## Do this:
Please restate, exactly as written, the lines running from the beginning of the material through the line that has "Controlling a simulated" in it.
━━━━━ Records for this exercise
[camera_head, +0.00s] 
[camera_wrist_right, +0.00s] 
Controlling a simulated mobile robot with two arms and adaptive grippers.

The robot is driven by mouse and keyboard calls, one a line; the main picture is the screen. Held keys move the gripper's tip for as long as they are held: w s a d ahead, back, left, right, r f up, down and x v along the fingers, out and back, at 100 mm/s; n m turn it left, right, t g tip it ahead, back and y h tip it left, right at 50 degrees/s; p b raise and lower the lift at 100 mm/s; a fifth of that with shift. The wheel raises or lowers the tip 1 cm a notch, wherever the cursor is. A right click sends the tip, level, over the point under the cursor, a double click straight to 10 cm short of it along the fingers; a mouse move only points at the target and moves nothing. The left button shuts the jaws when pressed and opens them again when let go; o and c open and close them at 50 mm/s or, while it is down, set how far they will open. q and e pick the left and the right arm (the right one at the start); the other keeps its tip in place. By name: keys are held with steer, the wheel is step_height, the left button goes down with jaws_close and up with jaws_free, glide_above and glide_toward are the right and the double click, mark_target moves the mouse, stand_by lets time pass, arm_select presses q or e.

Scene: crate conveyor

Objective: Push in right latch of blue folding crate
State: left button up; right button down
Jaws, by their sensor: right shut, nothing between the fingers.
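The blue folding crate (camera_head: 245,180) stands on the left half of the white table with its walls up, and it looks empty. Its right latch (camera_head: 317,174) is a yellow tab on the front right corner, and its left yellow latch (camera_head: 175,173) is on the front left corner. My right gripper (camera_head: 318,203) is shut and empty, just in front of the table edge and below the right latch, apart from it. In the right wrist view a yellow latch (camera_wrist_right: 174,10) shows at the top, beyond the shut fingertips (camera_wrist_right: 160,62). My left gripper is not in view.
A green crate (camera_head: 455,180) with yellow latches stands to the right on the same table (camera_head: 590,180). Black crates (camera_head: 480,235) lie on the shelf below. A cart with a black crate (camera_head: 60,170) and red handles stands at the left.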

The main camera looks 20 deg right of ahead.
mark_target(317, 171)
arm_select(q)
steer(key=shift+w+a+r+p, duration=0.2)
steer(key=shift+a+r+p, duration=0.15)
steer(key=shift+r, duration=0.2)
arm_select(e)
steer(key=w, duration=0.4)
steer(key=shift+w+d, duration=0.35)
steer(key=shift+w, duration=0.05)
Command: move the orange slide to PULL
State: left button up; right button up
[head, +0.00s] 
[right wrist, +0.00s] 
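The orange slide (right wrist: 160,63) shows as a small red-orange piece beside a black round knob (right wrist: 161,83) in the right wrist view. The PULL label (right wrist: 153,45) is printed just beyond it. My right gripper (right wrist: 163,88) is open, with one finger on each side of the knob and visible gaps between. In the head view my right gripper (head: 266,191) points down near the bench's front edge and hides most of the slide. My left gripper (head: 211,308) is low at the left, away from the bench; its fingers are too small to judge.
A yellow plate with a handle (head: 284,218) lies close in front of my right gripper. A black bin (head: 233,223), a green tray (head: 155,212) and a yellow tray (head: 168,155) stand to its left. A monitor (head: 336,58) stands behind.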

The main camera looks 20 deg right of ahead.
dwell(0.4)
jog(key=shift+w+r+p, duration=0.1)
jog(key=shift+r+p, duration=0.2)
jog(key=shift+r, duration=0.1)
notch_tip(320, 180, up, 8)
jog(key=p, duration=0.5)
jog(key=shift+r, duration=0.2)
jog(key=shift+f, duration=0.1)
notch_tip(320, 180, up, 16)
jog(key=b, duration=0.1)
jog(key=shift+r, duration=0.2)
━━━━━━━━━━
## Task answer:
[camera_head, +0.00s] 
[camera_wrist_right, +0.00s] 
Controlling a simulated mobile robot with two arms and adaptive grippers.

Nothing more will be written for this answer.